La thématique du deuil, du pardon et du besoin d’exprimer sa douleur s’avère centrale dans la narration, amenant une profondeur émotionnelle qui manque désespérément à pareils spectacles. Cet équilibre entre gigantisme de spectacle et intimité des enjeux crée une résonnance sentimentale forte ainsi qu’un ancrage plus humaniste. Bien que l’écriture des personnages joue de certains archétypes, ce n’est jamais au détriment des répercussions de l’histoire mais pour mieux créer une humanisation de forme et de fond. C’est un traitement de point de vue qui enrichit le film tout en sachant se dresser sur le fil de la dramaturgie, gérant mieux son mélange par un propos premier degré dans un monde crédible mais ne s’empêchant aucune pique humoristique (notamment par Newton, dont l’arc traite de l’inconséquence que l’on peut ressentir devant pareil spectacle « cool »).
Le regard vers le futur qui s’y crée se révèle alors passionnant, obligeant chaque protagoniste à avancer pour mieux se développer. Une séquence en flash-back pousse un personnage à exhorter l’autre de ne pas se renfermer dans un souvenir si destructeur que le déroulé des événements risque de mettre à mal tout ce qui a été développé par l’avant. C’est l’une des nombreuses récurrences narratives du cinéma de Del Toro : le passé est destructeur, ses réminiscences peuvent amener à un blocage personnel. Et encore, ce n’est qu’une étape qui enrichit un long-métrage plus dense qu’il n’y paraît, surtout au vu de ce que véhicule chaque personnage, comme un Jaeger dirigé vers un besoin d’aboutissement. La masculinité exacerbée de Chuck Hansen, les craintes paternalistes de Stacker Pentecost, les pertes partagées de Mako et Raleigh, … Tout cela aurait pu être vain ou encore mal dégrossi mais participe à l’avancée individuelle de chacun·e (bien aidé en ce sens par un casting sachant traiter l’équilibre tonal du long-métrage) et à apporter un fond émotionnel fort dans ce qui aurait pu n’être qu’un simple outil promotionnel de jouet ou une lettre d’amour vaine aux films de Kaiju.

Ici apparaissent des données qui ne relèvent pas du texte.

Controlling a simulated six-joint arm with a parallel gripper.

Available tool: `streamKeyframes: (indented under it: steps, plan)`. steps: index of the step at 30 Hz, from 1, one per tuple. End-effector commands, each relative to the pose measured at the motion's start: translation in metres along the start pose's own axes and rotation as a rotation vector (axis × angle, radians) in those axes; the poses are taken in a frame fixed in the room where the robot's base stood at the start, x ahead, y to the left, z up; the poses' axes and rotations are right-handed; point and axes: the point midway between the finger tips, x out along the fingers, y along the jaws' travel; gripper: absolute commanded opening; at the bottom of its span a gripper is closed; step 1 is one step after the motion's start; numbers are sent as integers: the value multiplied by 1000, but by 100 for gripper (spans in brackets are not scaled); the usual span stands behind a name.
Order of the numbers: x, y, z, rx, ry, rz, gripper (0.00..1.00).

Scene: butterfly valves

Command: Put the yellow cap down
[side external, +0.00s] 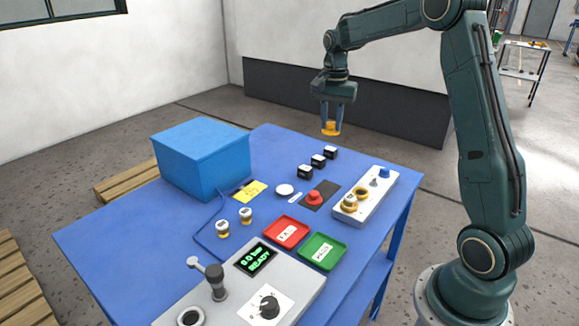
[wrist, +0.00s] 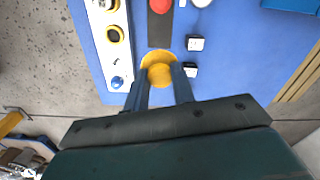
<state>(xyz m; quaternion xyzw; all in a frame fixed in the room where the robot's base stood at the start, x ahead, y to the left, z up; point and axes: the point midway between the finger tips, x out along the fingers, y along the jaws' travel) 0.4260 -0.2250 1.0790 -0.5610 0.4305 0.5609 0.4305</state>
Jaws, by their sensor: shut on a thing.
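My gripper (side external: 331,122) is shut on the yellow cap (side external: 330,129) and holds it in the air above the back right part of the blue table (side external: 115,235). In the wrist view the cap (wrist: 158,72) shows between the two fingertips of my gripper (wrist: 159,80). The cap is apart from the table in the side view. Small black blocks with white tops stand below it, one of them the black block (side external: 331,152).
A white panel (side external: 380,190) with yellow rings and a blue knob lies at right. A red tray (side external: 286,232), a green tray (side external: 322,251), a red button (side external: 315,197) and a white disc (side external: 285,190) lie mid-table. A blue box (side external: 200,160) stands at left.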

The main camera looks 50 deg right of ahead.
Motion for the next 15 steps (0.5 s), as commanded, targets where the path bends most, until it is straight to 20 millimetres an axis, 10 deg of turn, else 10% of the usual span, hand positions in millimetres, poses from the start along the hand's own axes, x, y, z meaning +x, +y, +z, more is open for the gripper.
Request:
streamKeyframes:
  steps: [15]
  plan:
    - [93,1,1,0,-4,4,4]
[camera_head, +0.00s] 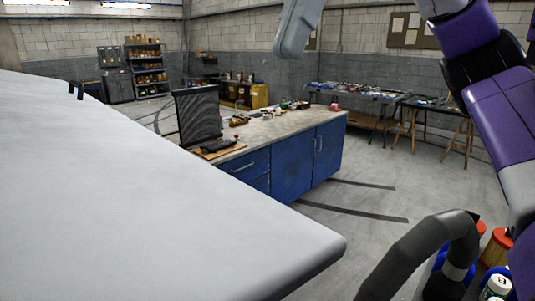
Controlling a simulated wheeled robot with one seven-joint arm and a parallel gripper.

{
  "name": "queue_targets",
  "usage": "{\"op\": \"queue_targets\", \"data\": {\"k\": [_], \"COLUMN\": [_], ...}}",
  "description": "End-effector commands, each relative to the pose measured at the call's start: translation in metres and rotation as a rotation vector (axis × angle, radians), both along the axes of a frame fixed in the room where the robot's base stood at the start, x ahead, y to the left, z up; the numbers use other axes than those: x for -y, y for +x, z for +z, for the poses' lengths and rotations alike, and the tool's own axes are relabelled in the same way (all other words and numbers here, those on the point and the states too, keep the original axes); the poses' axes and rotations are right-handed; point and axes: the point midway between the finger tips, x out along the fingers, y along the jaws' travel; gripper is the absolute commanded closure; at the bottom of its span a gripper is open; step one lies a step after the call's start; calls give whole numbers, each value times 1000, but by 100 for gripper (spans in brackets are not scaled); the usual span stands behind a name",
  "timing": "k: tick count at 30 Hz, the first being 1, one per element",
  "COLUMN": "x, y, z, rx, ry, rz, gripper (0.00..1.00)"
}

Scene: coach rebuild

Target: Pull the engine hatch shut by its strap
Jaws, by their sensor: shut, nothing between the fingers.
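A large pale panel (130,190) fills the left and lower left of the view, with a rounded near corner at the lower middle. It may be the engine hatch, but I cannot tell for certain. Two small black tabs (76,90) stand at its far edge; whether they belong to the strap is unclear. I cannot make out a strap hanging anywhere. My purple and grey arm runs down the right side, and a grey piece hangs in at the top middle. My gripper's fingers are not in view.
A blue workbench (294,165) with a pale top stands beyond the panel, holding a dark mesh screen (198,118) and small items. A thick dark hose (425,250) curves at the lower right, near several bottles. Grey floor (390,180) is open right of the bench.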

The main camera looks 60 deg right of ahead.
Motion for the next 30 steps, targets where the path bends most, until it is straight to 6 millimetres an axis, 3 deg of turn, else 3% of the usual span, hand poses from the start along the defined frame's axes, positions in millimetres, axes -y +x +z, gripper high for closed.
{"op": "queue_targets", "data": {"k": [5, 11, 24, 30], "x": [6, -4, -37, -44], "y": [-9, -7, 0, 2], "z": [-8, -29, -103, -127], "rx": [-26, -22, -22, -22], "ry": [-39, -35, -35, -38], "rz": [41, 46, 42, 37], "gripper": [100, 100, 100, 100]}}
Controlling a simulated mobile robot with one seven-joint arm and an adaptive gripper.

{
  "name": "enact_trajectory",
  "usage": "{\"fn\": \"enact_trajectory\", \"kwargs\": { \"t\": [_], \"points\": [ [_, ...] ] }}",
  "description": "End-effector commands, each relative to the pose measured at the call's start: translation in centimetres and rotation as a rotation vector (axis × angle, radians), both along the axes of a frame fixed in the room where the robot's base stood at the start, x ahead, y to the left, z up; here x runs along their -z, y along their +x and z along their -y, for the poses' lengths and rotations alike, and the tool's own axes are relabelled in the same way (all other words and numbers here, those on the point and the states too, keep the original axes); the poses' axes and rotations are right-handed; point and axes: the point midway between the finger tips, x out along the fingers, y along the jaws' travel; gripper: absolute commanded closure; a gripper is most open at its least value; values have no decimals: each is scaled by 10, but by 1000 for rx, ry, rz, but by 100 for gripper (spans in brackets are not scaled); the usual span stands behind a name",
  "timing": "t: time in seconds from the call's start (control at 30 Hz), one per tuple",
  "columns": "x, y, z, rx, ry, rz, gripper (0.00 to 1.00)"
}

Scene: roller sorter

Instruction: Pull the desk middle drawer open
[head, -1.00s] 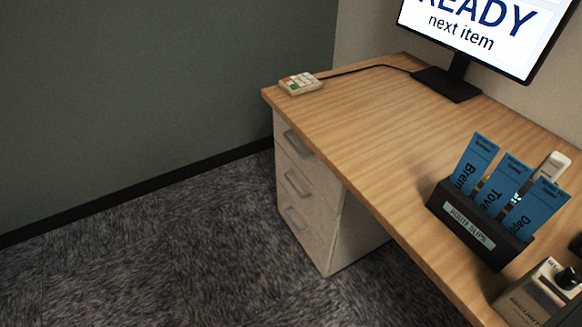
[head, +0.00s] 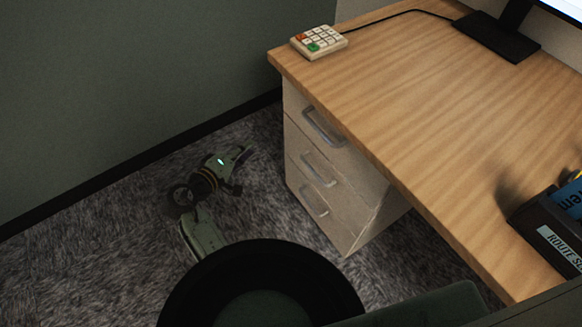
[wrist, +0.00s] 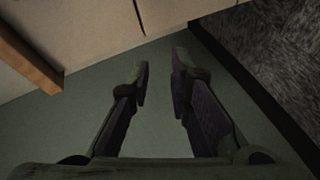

On pourrait ergoter encore et encore sur ce qui fait de Pacific Rim un des meilleurs divertissements des années 2010 et même un modèle à suivre par ses accomplissements multiples mais soyons franc·he·s, aucun mot à son propos n’aura autant d’impact que le voir. 8 ans après sa sortie, le film de Guillermo del Toro conserve ainsi son éclat, son spectaculaire, son drame et sa puissance visuelle dans un long-métrage dont on ne louera sans doute jamais assez les diverses louanges. Arrêtez de lire cette critique et allez tout de suite (re)voir Pacific Rim : vous nous en remercierez plus tard.
Pacific Rim de Guillermo del Toro Avec Charlie Hunnam, Idris Elba, Rinko Kikuchi… 2h10.